Articolo di Ottorino Pagani:
” Non disturbate i “manovratori”.
Favorire le Comunità Energetiche Rinnovabili, che devono avere come attività primaria il perseguimento di obiettivi sociali e ambientali, dovrebbe essere una priorità nazionale per i riflessi che hanno sulla sostenibilità e indipendenza energetica del Paese. Ci sono però aspetti della complicata normativa italiana che limitano molto le possibilità di queste “aggregazioni” di diventare veri soggetti attivi nell’infrastruttura energetica del futuro. Per incentivare le CER il legislatore italiano ha previsto interventi che sembrano condizionati dall’intento di mantenere lo status quo del mercato elettrico piuttosto di costruire nuovi soggetti, a beneficio degli utenti e del Paese.

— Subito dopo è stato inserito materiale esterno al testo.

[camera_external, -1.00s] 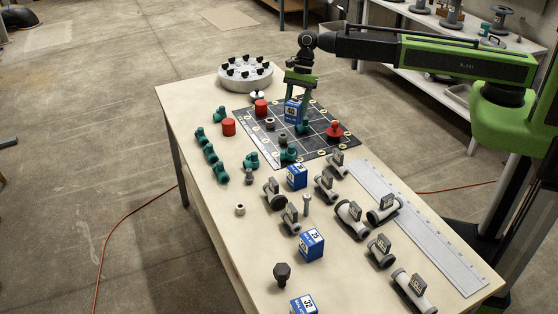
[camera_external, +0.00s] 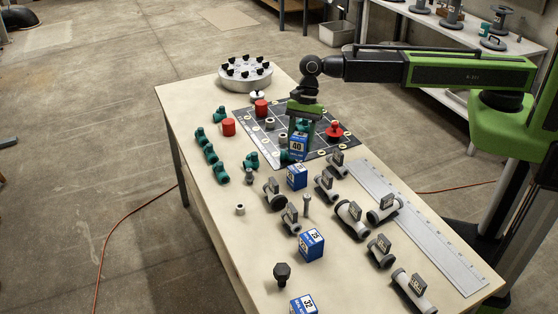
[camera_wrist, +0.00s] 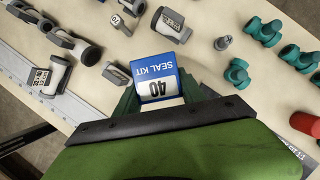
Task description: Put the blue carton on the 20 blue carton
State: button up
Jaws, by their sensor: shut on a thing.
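My gripper (camera_external: 301,140) is shut on a blue carton marked 40 (camera_external: 298,148), holding it over the near part of the dark grid mat. In the wrist view the carton (camera_wrist: 158,82) sits between my green fingers, its seal kit label showing. Just nearer the camera, a second blue carton (camera_external: 297,178) stands on the table; its number is too small to read surely. Two more blue cartons stand further forward, one marked 25 (camera_external: 311,245) and one marked 32 (camera_external: 304,304). The held carton appears apart from the second one.
Grey valves (camera_external: 325,184) stand right of the carton row, and a thin upright post (camera_external: 307,204) is close by. A long metal ruler (camera_external: 420,225) lies along the right edge.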

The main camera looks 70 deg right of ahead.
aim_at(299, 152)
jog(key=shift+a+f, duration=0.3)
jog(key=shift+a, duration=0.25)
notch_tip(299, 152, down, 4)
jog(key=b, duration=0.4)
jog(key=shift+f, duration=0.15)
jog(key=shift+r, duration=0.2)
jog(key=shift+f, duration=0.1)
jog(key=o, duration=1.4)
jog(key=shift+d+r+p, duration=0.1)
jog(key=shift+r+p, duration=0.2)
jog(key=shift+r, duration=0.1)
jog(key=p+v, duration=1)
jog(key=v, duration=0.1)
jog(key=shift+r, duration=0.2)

Di seguito alcune considerazioni sugli “interventi per non disturbare i manovratori” previsti dal Decreto.
-Si incentiva l’autoconsumo virtuale, per cui si congela tutto il sistema distributivo e funzionale del mercato elettrico, in modo da essere certi che in qualche modo le CER non possano trasformarsi in concorrenti degli attori del mercato a monte. Le linee sino ai contatori e i contatori all’interno della Comunità Energetica rimangono in carico ai distributori attuali. Anche le bollette ai membri delle CER rimangono invariate, salvo la riduzione in bolletta ai “prosumers” per l’energia da loro stessi auto-consumata. È una soluzione che sembra mediaticamente attraente: come infrastruttura di rete non devi cambiare niente, i membri che aderiscono a una CER non devono fare nulla, salvo eventualmente contribuire all’acquisto dei generatori rinnovabili. (Ovviamente dovranno fare bene i conti per capire in quanto tempo si rientra dell’investimento).

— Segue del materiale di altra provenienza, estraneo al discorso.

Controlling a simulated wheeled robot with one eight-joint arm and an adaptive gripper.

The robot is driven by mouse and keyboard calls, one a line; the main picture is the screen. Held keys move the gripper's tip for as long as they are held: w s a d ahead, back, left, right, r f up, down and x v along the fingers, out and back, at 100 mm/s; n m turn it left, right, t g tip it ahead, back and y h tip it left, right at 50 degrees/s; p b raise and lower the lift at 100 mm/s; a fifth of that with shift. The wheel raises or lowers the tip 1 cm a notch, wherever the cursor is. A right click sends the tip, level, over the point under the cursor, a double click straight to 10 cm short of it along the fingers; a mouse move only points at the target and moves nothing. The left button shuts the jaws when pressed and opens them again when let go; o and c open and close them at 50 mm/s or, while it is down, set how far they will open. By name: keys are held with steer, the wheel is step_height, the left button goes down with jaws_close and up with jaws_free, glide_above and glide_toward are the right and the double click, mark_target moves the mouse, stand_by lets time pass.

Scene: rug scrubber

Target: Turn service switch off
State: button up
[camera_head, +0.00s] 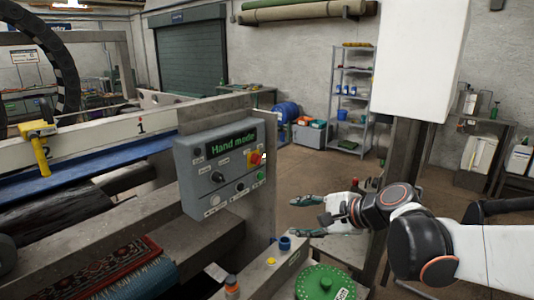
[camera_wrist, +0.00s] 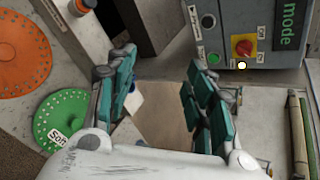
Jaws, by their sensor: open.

-La tariffa incentivante tende a scoraggiare impianti con maggiore potenza: la tariffa riconosciuta dal Gse per 20 anni dalla data di entrata in esercizio di ciascun impianto FER (Fonte Energetica Rinnovabile) è composta da una parte fissa e da una parte variabile; la parte fissa è funzione inversamente proporzionale della taglia dell’impianto, precisamente: 80 Euro/MWH per potenze inferiori a 200 KW – 70 Euro/MWH per potenze comprese tra 200 e 600 KW – 60 Euro/MWH per potenze superiori ai 600 KW. Inoltre, tutti gli impianti alimentati da fonti rinnovabili (dunque non solo il fotovoltaico) devono avere potenza non superiore a 1 MW; cioè devono essere impianti inferiori alla “utility scale” che permetterebbe una riduzione dei costi dell’energia. Infatti, i piccoli impianti fotovoltaici hanno un costo di generazione dell’energia più che doppio di quello degli impianti a terra. Ne risulta che dei 3 GW di rinnovabili installati nel 2022, 2 GW siano stati piccoli impianti, e che dei 6 GW che stimiamo installati nel 2023, più di 4 GW sono piccoli impianti.

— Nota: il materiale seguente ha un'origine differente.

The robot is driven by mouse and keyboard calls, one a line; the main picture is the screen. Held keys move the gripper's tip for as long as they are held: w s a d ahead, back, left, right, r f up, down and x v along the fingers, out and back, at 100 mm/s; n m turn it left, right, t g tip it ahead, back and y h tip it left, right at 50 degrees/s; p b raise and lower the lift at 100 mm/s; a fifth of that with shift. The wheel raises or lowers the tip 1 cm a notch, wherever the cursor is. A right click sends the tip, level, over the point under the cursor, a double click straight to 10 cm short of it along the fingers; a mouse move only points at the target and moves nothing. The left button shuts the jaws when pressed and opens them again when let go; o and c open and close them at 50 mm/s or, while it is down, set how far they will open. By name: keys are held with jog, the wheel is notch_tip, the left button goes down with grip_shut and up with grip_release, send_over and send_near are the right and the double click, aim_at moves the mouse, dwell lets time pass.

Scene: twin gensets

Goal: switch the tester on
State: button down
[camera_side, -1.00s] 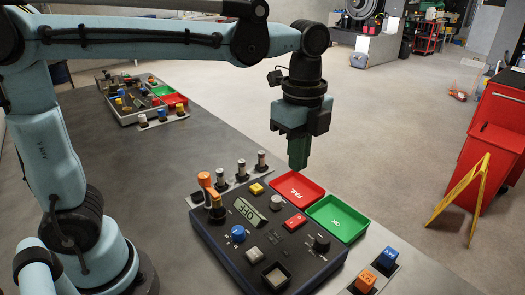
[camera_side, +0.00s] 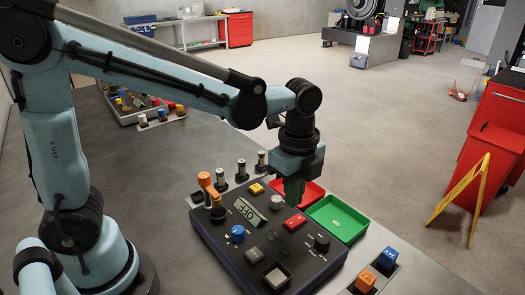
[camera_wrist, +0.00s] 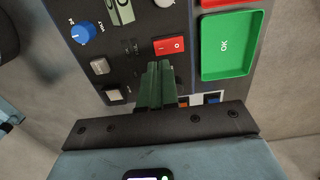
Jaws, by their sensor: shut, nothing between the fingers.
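The tester (camera_side: 262,243) is a dark box on the bench, and its tilted display (camera_side: 249,210) reads OFF. A red rocker switch (camera_side: 294,222) sits on its top face; in the wrist view the switch (camera_wrist: 169,46) shows I and O marks. My gripper (camera_side: 294,203) points down just above the tester, its green fingers shut and empty. In the side view the fingertips appear just behind the red switch. In the wrist view my gripper (camera_wrist: 160,66) appears just below the switch. I cannot tell whether they touch the panel.
The tester also has a blue knob (camera_side: 238,233), a black knob (camera_side: 322,242), a grey knob (camera_side: 277,202) and a yellow button (camera_side: 256,188). A green OK tray (camera_side: 338,218) and a red tray (camera_side: 312,190) lie beside it. Blue and orange blocks (camera_side: 387,257) stand at the right.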

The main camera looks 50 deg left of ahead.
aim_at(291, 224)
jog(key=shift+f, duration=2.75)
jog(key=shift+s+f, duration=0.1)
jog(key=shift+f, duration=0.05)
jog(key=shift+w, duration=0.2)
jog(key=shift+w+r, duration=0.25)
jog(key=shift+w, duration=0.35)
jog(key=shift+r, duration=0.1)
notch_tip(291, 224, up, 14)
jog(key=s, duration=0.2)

-Oltre alla parte fissa della tariffa incentivante che decresce con la potenza dell’impianto, anche la parte variabile viene indicata nel decreto con un’altra funzione inversamente proporzionale: max (0 ; 180 – Pz), dove Pz è il prezzo zonale orario dell’energia elettrica. Cioè, se il prezzo dell’energia cresce l’incentivo si riduce e si azzera se supera i 180 Euro/MWH, quindi se il prezzo sale a causa di qualche situazione geopolitica legata ai combustibili fossili (nel 2022 la media è stata di 302 Euro/MWH) si riduce anche l’incentivo. Per quale motivo si penalizzano gli investitori delle rinnovabili in queste situazioni?
-Gli interventi sono circoscritti nel valore e nel tempo e sono finanziati da tutti i cittadini: per le tariffe incentivanti è previsto un costo di 175 milioni di euro all’anno, per un totale di 3,5 miliardi di euro in 20 anni, finanziato con la componente Asos della bolletta. Per i contributi in conto capitale a CER e Autoconsumo collettivo, i fondi – pari a 2,2 miliardi di euro in 20 anni – verranno dal PNRR. Le tariffe per le CER e autoconsumo saranno concesse fino alla fine del 2027, oppure al raggiungimento della capacità di 5 GW. Il contributo a fondo perduto per le CER nei piccoli comuni scadrà a dicembre 2025, compatibilmente con le scadenze fissate dal PNRR.
–Le “aggregazioni” sono costituite prevalentemente da utenze non energivore: le CER possono essere costituite da cittadini, piccole e medie imprese, enti territoriali e autorità locali, incluse le amministrazioni comunali, le cooperative, gli enti di ricerca, gli enti religiosi, quelli del terzo settore e di protezione ambientale. Sono escluse le grandi imprese che possono far parte di un gruppo di auto-consumatori rinnovabili: queste configurazioni sono equivalenti alle Comunità Energetiche per le agevolazioni, ma richiedono che gli aderenti siano nello stesso edificio. Cioè, i “grandi clienti” resteranno appannaggio dei soliti attori del mercato elettrico.
-Infine, manca una visione chiara e chiaramente esplicitata di dove si vuole andare a finire, di quale sia il punto d’arrivo delle Comunità Energetiche nell’infrastruttura del futuro. Sotto sotto siamo arroccati alla difesa cavillosa della “riserva” delle concessioni ai distributori, la cui salute economica va certamente salvaguardata, ma senza penalizzare irragionevolmente gli utenti.
La strategia attuale sembra essere: bisogna favorire le rinnovabili e bisogna dare attuazione alle norme europee, ma questo non deve mettere in discussione gli equilibri di potere del mercato elettrico. In questo modo non si farà molta strada, e sarebbe molto miope accontentarsi del “meglio che niente”. La politica dovrebbe imporre un cambio lungimirante, per esempio rompendo qualche tabù e autorizzando (e, anzi, incentivando) la realizzazione di vere “Comunità Energetiche Municipalizzate” che risolverebbero brillantemente la necessità di avere una generazione elettrica diffusa sul territorio, garantendo la partecipazione attiva dei cittadini e un meccanismo strutturale di coinvolgimento degli enti locali su questa priorità nazionale. In questo contesto, queste Comunità potrebbero avere anche un ruolo primario nel contrasto alla “povertà energetica”, destinando parte dei benefici economici a famiglie e soggetti in condizioni di vulnerabilità energetica.”